Par conséquent, une hausse des taux de fiscalité locale se traduira par une moindre hausse des recettes. À terme, le risque est d’avoir à augmenter les taux des autres impôts locaux pour pallier le manque à gagner résultant de la compensation par l’État des exonérations fiscales.
Je tiens à rappeler que le montant de la taxe professionnelle recouvré dans les seuls DOM en 2007 s’est élevé à 518 millions d’euros.
L’application de la taxe générale sur les activités polluantes, la TGAP, sur les déchets, en dépit de nombreuses interventions pour que cette dernière soit différée et revue à la baisse portera, elle aussi, un grand coup aux finances des collectivités locales.
Le projet de loi de finances pour 2010 accroîtra également les difficultés quotidiennes des ultramarins en raison des conséquences négatives qu’il aura sur le maintien du pouvoir d’achat.
Je pense, notamment, à l’augmentation du prix de l’essence via, entre autres, l’institution de la taxe carbone.
Je pense également au report maintenu de l’application du revenu de solidarité active, le RSA, en 2011, et donc au maintien du revenu supplémentaire temporaire d’activité, le RSTA, dispositif moins favorable aux populations ultramarines et moins avantageux dans la grande majorité des cas que le RSA.
Je pense, enfin, cerise sur le gâteau, à l’imputation des sommes perçues au titre du RSTA sur le montant de la prime pour l’emploi, la PPE, prévue à l’article 11 du projet de loi de finances pour 2010 !

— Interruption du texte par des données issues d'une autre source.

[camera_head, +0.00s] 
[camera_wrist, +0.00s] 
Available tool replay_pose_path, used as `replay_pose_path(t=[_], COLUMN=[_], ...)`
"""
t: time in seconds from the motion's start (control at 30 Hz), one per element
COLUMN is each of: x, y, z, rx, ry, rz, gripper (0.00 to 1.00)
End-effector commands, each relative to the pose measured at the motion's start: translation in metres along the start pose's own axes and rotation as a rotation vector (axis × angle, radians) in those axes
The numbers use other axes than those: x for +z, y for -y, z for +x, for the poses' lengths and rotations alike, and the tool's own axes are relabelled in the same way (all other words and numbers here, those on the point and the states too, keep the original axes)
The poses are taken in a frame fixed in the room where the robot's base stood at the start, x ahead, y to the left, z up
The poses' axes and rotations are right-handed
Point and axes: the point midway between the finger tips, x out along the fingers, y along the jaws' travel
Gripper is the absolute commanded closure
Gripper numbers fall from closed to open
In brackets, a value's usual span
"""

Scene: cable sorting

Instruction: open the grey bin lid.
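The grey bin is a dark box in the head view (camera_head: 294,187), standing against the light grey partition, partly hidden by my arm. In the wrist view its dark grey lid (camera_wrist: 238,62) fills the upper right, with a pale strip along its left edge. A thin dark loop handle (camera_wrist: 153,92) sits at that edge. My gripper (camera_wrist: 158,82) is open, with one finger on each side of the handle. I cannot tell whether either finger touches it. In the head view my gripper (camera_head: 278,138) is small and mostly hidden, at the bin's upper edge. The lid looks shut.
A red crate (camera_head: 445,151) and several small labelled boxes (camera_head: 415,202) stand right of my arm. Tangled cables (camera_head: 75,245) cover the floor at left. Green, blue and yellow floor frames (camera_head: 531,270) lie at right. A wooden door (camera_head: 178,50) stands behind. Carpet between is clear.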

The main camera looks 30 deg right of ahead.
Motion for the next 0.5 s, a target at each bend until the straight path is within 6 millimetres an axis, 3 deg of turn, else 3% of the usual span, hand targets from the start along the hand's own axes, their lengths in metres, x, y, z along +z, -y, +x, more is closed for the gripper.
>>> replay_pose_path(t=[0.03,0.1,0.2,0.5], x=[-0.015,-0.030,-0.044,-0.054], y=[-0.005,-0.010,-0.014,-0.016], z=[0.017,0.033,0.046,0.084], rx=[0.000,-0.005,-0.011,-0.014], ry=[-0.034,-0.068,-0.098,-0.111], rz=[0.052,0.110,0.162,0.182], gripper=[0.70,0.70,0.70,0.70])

Imputer le RSTA, qui est un complément de revenu, sur la PPE pénaliserait encore d’avantage les salariés moins favorisés des outre-mer. Par ce biais, l’État récupérera 300 millions d’euros jusqu’ici versés aux employés ultramarins !
La dégradation du pouvoir d’achat est un sujet très sensible, voire brûlant, pour les populations ultramarines : avec des revenus inférieurs à ceux de la métropole de près de 10 % pour les emplois les moins qualifiés, qui sont également les plus nombreux, elles doivent faire face à des prix parfois jusqu’à 35 % plus élevés qu’en métropole pour des produits de première nécessité.
C'est pourquoi la question du pouvoir d’achat a été le détonateur et le catalyseur des revendications formulées lors des mouvements sociaux de cette année.
Les mesures annoncées récemment par le chef de l’État, à la suite du conseil interministériel de l’outre-mer, changeront-elles la donne ?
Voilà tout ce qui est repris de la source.